Led by Newcastle University, the project saw collaboration between Scottish Enterprise, the Offshore Renewable Energy (ORE) Catapult, four Local Enterprise Partnerships and Durham, Liverpool and Hull Universities.
Business Minister Lord Prior said: “The Science and Innovation Audits we are publishing today highlight the innovative strengths in regions across the UK and the significant growth and investment opportunities they present.
“Together with our record investment of an additional £4.7 billion for research and development to 2020/21, we are working closely with regional businesses and partners to ensure the ambitions set out in these reports are delivered to maintain our status as a science powerhouse.”

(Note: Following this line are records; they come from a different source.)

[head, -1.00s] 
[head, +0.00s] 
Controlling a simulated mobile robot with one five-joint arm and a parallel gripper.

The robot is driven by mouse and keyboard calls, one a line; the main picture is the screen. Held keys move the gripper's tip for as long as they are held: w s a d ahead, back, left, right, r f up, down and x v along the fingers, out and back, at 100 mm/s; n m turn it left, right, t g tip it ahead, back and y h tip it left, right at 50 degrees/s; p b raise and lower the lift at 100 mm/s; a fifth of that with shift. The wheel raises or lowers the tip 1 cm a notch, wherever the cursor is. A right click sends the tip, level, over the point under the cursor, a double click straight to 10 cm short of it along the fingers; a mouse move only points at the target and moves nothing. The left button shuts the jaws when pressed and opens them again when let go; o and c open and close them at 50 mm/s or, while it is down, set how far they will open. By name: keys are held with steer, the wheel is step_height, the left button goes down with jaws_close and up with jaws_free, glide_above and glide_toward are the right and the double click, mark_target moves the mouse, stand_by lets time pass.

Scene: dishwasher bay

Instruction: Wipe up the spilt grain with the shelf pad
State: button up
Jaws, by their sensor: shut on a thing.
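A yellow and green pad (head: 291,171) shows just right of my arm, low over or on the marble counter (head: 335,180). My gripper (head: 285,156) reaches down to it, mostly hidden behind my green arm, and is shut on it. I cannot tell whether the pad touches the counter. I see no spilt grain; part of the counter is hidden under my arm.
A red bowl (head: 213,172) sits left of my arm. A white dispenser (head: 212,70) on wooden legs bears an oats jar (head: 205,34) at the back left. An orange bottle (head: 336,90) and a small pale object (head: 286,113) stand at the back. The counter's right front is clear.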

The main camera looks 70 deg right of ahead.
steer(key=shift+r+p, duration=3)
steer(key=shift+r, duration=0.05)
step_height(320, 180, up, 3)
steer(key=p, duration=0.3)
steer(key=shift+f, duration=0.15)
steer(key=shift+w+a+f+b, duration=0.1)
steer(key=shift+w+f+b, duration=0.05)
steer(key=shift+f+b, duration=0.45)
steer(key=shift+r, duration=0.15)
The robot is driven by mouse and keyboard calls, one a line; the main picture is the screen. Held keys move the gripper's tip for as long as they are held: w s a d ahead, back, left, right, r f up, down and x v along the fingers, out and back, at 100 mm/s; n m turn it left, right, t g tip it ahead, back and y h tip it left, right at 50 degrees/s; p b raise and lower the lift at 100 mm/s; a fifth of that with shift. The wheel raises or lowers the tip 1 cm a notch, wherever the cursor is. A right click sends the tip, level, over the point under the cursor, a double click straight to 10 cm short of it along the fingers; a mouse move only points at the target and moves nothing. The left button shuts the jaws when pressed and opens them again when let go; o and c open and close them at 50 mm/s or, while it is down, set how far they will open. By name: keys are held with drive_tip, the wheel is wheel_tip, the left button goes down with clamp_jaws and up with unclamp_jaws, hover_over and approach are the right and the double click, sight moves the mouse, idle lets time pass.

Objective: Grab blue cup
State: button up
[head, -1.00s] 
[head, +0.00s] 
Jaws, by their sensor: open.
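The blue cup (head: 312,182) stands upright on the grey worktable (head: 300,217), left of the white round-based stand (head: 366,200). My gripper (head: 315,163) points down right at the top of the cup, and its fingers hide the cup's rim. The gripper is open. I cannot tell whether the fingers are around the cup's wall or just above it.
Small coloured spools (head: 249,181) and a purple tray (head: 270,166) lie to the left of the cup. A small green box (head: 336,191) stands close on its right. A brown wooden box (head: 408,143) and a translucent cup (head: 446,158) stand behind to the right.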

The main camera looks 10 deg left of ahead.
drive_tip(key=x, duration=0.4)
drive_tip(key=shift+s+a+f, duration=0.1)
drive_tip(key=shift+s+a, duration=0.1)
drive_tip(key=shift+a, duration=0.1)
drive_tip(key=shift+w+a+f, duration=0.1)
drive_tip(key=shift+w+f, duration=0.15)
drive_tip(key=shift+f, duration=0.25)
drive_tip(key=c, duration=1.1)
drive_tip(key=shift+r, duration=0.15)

Professor Nick Wright, PVC Innovation and Business, Newcastle University, said: “The SIA on offshore energy has confirmed that the North of England and Scotland together constitute a world-class cluster of activities in this crucial field. It was a great pleasure to see the wonderful progress being made across the board from offshore wind to wave and tidal energies and also see the future potential for this region. The report highlights some major opportunities for the cluster in terms of new technologies and we look forward to working with the Government to drive those forward.”
Andrew Hodgson, North East LEP chair, said: “The SIA was a fantastic collaboration between the organisations that came together to produce this important report.
“We’re delighted to have been a part of the audit, which has highlighted the globally-significant contribution the North and Scotland make to the UK through our strong offshore sector.”
Dr Stephen Wyatt, research & innovation director for ORE Catapult, said: “Our ambition is for the UK to become world-leaders in innovation in key technology areas. Our strengths in robotics, artificial intelligence and composite materials, as well as our subsea engineering expertise, can see us take a leading role in areas such as floating wind, and in developing wave and tidal technology.